AIM OF THE EXERCISE —
Reproduce nothing but the lines from the one with "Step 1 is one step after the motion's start" through the one with "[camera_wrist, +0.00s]", exactly and with both ends. Omit pictures.
## begin EXERCISE INPUTS
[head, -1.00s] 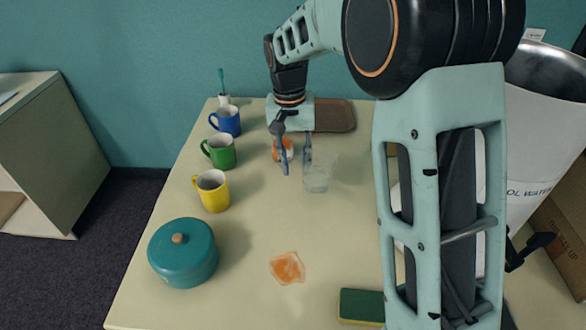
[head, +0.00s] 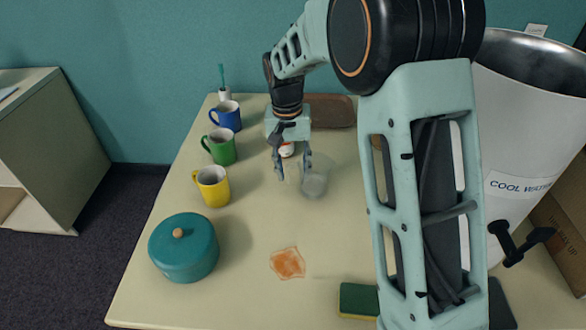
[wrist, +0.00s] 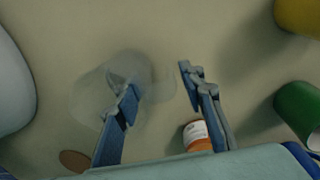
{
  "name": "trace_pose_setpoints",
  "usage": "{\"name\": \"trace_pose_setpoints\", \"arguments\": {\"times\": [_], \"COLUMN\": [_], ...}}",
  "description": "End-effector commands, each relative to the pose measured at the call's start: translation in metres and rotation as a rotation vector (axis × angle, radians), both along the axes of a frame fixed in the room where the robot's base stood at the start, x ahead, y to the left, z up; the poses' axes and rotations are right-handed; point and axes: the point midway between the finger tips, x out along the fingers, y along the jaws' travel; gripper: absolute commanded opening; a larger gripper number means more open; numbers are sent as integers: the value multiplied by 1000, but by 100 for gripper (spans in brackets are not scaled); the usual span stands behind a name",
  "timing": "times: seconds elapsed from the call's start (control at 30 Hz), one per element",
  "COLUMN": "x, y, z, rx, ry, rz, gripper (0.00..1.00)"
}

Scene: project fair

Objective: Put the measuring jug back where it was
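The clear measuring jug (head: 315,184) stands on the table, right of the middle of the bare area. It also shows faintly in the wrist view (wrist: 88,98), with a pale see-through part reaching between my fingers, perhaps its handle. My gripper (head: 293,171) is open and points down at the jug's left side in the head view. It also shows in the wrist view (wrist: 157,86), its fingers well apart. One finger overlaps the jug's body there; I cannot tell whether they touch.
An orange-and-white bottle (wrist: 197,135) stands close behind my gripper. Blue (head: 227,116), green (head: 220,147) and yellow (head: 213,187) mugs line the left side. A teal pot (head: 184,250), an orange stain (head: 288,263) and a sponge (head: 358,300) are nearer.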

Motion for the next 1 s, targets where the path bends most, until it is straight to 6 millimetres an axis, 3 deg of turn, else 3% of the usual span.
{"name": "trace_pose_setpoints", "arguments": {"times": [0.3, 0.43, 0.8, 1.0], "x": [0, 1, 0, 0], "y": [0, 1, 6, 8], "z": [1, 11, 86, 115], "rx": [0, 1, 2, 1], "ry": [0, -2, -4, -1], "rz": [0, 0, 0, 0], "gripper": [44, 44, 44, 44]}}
## end EXERCISE INPUTS
## begin EXERCISE INPUTS
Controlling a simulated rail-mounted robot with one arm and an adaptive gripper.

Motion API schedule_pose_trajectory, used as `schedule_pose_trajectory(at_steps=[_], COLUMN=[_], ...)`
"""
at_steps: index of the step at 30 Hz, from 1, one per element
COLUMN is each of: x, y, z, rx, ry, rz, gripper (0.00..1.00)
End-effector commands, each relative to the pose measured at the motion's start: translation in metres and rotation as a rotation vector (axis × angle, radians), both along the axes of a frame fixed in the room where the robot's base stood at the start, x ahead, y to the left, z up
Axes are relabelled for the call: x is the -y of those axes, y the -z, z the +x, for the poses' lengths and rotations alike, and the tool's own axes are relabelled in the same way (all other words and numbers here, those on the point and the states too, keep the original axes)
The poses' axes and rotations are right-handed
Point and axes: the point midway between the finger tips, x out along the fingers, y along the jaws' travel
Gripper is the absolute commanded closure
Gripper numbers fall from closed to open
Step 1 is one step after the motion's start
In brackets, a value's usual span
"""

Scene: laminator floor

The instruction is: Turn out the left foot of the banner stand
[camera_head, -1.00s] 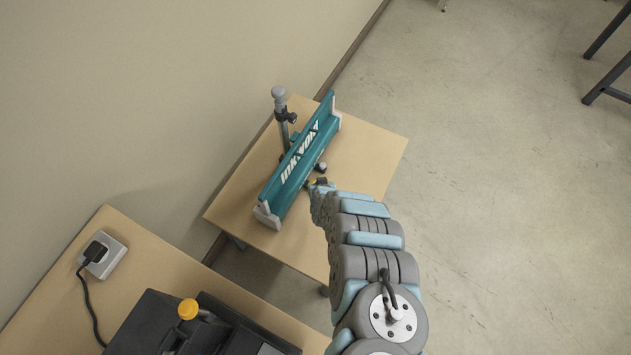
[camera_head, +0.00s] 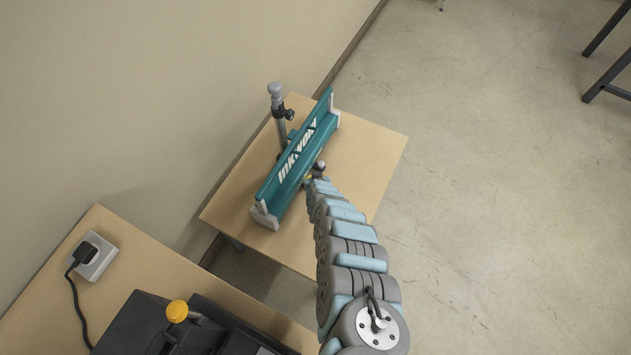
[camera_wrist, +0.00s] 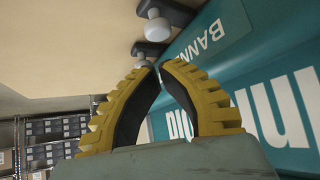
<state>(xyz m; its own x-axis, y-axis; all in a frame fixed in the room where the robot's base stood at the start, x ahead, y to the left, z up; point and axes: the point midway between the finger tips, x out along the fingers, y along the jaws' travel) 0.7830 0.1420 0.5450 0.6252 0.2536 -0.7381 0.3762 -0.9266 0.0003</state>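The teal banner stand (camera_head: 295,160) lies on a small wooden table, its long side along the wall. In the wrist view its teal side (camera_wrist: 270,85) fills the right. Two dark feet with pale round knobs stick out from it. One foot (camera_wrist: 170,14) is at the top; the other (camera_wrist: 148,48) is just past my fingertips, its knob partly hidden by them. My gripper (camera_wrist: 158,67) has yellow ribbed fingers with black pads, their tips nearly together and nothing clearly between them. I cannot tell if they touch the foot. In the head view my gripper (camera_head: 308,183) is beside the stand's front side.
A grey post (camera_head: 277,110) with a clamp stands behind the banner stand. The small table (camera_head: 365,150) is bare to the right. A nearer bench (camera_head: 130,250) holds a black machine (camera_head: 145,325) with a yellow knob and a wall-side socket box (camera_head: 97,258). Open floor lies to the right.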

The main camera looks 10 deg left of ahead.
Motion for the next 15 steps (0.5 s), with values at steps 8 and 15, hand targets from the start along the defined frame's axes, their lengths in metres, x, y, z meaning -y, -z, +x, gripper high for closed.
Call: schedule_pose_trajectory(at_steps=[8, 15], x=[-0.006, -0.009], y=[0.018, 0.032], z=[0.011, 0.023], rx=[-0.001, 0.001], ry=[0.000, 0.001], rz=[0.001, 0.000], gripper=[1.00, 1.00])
## end EXERCISE INPUTS
THE SOLUTION —
Step 1 is one step after the motion's start
In brackets, a value's usual span
"""

Scene: laminator floor

The instruction is: Turn out the left foot of the banner stand
[camera_head, -1.00s] 
[camera_head, +0.00s] 
[camera_wrist, +0.00s] 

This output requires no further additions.